19th-cent. colonial photographs: “Villager Selling Plaintains, c. 1890. Photo from exhibition catalogue: Robert Brown, et al., The Jeweled Isle: Art from Sri Lanka (Los Angeles: LACMA, 2018).
“Kandyan Chief,” Scowen & Co., c. 1880-90.
Photographs displayed on wall near entrance to the exhibition, with introductory label.
Reg van Cuylenburg, “Village Girls Bathing,” c. 1950-58.

Much could be said about the ways that the exhibit portrays the deep integration of “Buddhist” and “Hindu” religious practices in the lives of Sri Lankans, providing a visual counter-narrative to one of the enduring legacies of British rule in South Asia—a taxonomy of knowledge that represented “world religions” such as Buddhism and Hinduism as tightly organized and exclusive systems of belief that closely aligned with other exclusivist racial/ethnic and linguistic categories (e.g., Buddhist/Sinhala and Hindu/Tamil).
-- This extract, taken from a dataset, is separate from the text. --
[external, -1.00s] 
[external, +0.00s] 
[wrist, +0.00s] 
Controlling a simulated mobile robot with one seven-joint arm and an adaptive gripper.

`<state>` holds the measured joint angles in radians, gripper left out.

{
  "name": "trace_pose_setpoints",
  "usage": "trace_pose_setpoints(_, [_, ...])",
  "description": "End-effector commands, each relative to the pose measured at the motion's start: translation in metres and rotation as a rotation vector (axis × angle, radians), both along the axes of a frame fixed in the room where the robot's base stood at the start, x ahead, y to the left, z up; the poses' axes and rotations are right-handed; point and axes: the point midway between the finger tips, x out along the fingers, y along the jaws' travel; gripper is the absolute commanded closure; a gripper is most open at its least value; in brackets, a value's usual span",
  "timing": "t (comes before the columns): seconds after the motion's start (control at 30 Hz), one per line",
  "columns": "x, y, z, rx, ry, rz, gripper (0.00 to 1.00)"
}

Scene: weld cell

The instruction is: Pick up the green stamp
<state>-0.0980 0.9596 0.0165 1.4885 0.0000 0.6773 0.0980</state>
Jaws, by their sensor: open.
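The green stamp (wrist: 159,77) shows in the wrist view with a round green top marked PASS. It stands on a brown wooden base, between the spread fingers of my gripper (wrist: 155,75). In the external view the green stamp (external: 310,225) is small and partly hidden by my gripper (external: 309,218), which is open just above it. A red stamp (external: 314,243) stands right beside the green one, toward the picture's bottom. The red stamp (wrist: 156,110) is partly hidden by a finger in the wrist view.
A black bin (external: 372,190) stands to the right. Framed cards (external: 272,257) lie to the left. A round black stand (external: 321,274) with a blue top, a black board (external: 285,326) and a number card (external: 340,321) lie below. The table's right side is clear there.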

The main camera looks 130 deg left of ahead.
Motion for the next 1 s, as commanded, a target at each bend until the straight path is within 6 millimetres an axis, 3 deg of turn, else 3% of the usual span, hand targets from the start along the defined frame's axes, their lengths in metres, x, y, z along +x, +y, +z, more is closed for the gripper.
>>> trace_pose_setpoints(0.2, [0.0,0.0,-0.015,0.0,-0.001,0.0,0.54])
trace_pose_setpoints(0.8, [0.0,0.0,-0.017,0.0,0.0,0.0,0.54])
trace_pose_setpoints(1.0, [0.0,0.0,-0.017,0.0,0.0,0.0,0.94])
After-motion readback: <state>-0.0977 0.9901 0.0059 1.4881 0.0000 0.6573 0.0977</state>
This integrative approach is apparent in the prominent display of a series of 17th-18th-century painted wood panels from the LACMA collection, which most likely served as window or door panels in a Sri Lankan Buddhist temple (their original provenance is unknown; they came to the museum as a donation from the actor James Coburn). These depict major gods associated with Indian Brahmanical religion and planetary deities, as well as devotees and powerful local spirits. As the gallery card notes: “Sri Lankan Buddhist practices often involve honoring various deities who were originally assimilated from popular, folk, and Indian traditions in order to undergird Buddhism’s relevance to the everyday lives and goals of worshippers … [who] seek protection and benefits in their present lives, and the gods found throughout Buddhist temple complexes in Sri Lanka aid their efforts.” The two panels depicted below show the popular elephant-headed god Ganesha, and probably Shakra (Indra), who figures prominently in Theravada accounts of the Buddha’s life; a demonic spirit (commonly depicted as fierce guardians in Buddhist temples) and a female devotee are depicted in the lower registers of each panel.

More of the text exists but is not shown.